De Hasni à Barthes : Fragment d’une histoire algérienne
La rumeur courait déjà depuis quelques jours. Entre le quartier de Miramar et le rond-point de Seddikia (la fin du monde à l’époque), elle prenait de l’épaisseur : Hasni ne tardera pas à « sortir une bombe ». L’été tirait à sa fin. Les lycéens de Hammou reprenaient leurs classes ; les plagistes de Bomo et de la Grande rangeaient leurs transats et les amourettes de l’été prenaient fin, au grand dam des services PTT qui réalisaient le plus gros de leur chiffre d’affaire grâce aux appels manqués des jeunes amoureux. C’est à cette période de l’année que Hasni sortait ses plus grands succès.
Durant tout l’été, le quartier de Gambetta avait bien remarqué que Hasni était triste ; il traînait son spleen tout au long de l’avenue Canastel. Il n’était plus comme avant : Il lui arrive désormais d’oublier de saluer les gamins qui prenaient la place Fontanelle comme terrain de jeu.
Même derrière les vitres teintées de sa nouvelle Jeta rouge, on arrivait à entrevoir ses yeux pleins de mélancolie. On devinait les raisons de son spleen ; ça ne peut être qu’ « elle » : les gens se marient pour être heureux. Hasni, lui, n’a plus gouté au bonheur depuis son mariage.
Les connaisseurs étaient pourtant unanimes. Avec tous ces signes, le nouvel album s’annonçait grandiose : c’est dans les fûts de la mélancolie que se distille le génie de Hasni. Le bonheur ne lui réussit pas. Il le rend paresseux et sans inspiration.
Le premier jeudi de septembre, « le dernier Hasni » était enfin là. Il fallait le chercher à la place d’Armes, chez Disco Maghreb. Acheter cet album est devenu l’obsession de toute la ville ; la nouvelle de sa sortie éclipsa même l’info de l’attentat meurtrier de la vieille.
Mais les plus veinards avaient le précieux album dès midi. Dans le marché de La Bastille, il arrivait que des passants demandent :
« C’est quoi le titre ? ».
« Tal sabri tal », répond l’un.
« Il n’est pas dans son assiette, je t’avais dit », rétorque un autre.
Chez Chawki, le coiffeur du chanteur à la rue Coste, un auditoire compact et silencieux se réunit pour écouter le disque.
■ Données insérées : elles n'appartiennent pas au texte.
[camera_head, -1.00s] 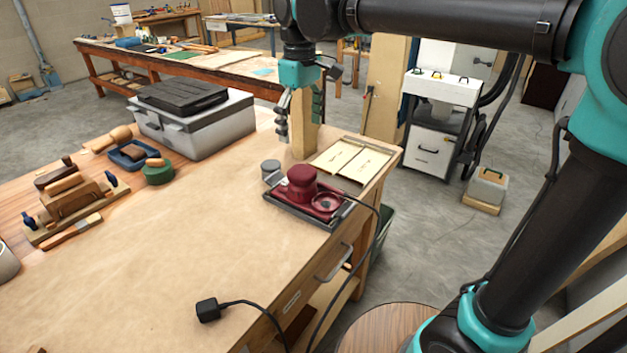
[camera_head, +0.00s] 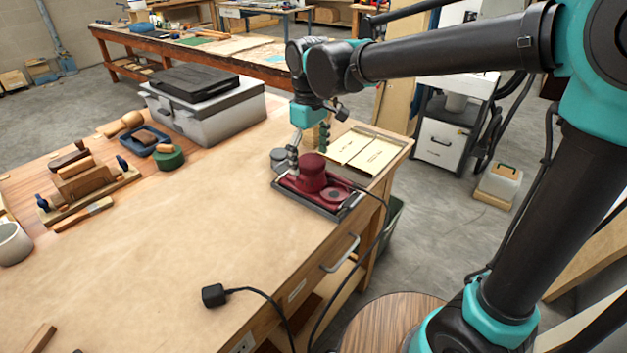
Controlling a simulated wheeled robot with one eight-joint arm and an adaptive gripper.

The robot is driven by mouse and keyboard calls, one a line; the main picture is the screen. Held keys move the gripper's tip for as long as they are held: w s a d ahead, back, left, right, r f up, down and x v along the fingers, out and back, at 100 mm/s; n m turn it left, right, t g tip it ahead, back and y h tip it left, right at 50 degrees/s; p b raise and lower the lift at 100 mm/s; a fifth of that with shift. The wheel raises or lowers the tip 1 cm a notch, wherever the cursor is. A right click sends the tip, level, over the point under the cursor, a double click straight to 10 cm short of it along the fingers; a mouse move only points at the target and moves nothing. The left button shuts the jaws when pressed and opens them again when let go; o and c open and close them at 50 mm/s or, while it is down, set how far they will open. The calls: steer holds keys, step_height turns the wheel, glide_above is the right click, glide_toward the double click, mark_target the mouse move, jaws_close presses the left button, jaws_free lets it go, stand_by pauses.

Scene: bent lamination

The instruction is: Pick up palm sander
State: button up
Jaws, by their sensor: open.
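The palm sander (camera_head: 313,176) is dark red with a round knob-like top, and sits on a dark flat base at the right edge of the workbench (camera_head: 190,240). Its black cord runs off to the right and over the bench edge. My gripper (camera_head: 308,148) points down just behind the sander's top, with its fingers apart. One finger is left of the top and the other is behind it to the right. I cannot tell whether either finger touches the sander.
A grey cylinder (camera_head: 281,159) stands close left of the gripper. Light panels (camera_head: 362,150) lie behind right. A black plug (camera_head: 214,295) lies in front. The bench middle is clear.

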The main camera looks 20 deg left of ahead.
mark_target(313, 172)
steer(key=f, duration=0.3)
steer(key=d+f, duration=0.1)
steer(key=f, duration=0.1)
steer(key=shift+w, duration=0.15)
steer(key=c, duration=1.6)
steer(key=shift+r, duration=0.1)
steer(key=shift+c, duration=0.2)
Dès les premières notes de « Choufi halti », qui inaugurait l’album, on comprend vite le spleen de Hasni. On lui pardonne aussitôt son absence. On était bien face à un millésime. Mais un millésime se savoure mieux dans le silence et la solitude tel un plaisir solitaire ou un péché inavoué.
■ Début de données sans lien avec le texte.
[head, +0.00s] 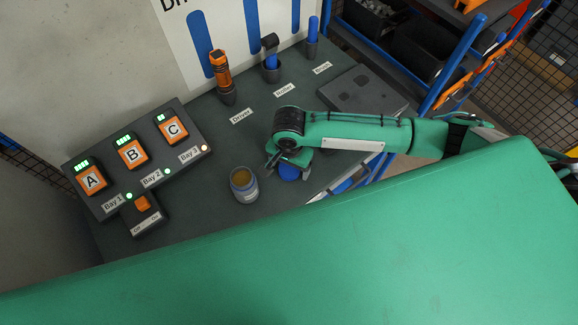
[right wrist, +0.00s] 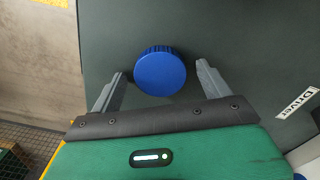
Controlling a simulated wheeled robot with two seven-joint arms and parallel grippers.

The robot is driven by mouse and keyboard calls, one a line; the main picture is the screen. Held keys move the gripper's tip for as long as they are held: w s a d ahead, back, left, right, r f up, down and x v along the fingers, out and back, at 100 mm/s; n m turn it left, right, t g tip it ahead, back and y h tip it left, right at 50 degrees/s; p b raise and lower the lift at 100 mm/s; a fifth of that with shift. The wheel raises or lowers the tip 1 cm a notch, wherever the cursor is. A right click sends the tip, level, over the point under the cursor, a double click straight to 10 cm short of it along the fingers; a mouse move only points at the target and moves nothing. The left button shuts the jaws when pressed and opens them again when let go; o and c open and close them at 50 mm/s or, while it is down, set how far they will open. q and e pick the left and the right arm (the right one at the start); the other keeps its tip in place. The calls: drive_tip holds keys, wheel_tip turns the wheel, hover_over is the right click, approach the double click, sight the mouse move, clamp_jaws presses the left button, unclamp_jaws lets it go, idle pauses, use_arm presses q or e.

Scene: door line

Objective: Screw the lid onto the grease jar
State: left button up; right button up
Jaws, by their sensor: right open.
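The grease jar (head: 244,184) stands open on the dark green bench in the head view, with brownish grease showing in its mouth. The blue lid (head: 289,173) lies to the right of the jar, partly hidden under my right gripper (head: 286,160). In the right wrist view the round blue lid (right wrist: 160,71) lies between the two spread fingers of my right gripper (right wrist: 160,84), with gaps on both sides. That gripper is open and empty. My left gripper is not in view.
A charger with bays A, B and C (head: 133,152) and a small switch box (head: 145,214) stand left of the jar. An orange driver (head: 221,76) and blue-handled tools (head: 270,60) stand in holders at the back. A grey block (head: 362,91) lies right.

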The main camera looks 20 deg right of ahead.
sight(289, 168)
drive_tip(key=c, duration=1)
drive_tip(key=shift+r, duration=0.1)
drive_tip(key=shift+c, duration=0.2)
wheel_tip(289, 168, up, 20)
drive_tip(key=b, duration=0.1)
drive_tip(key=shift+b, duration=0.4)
C’est pour cela que l’assemblée se disperse dès la fin de « Welitlek galbi b’âachk jdid », qui, malgré ses notes joyeuses et ses promesses de lendemains meilleurs, n’arrivait pas à dissimuler son spleen profond : Hasni souffre, au plus grand bonheur de ses admirateurs. C’est égoïste mais c’est ainsi.
Durant plusieurs années, quand la violence et la mort tendaient à être banalisées, Hasni soutenait le discours amoureux qui sombrait dans une extraordinaire solitude. Il lui servait non seulement de support mais aussi de langage. C’est à travers Hasni que le discours amoureux prenait forme.
Dans l’œuvre de Hasni, l’être aimé est une promesse, une torture et un souvenir mais jamais un but ; c’est comme s’il servait à atteindre le graal ultime : le discours amoureux.
A ses fans, Hasni demandait à ce qu’ils lui écrivent des lettres lui racontant leurs histoires d’amour. Ses chansons servaient donc de passer d’une chose partagée et répandue : l’histoire d’amour à un objet plus rare : le discours amoureux.
Pour Hasni, l’amour n’avait pas de but que lui-même. Nous avons tous quelque chose de Hasni.
Hasni est mort. Son art est éternel !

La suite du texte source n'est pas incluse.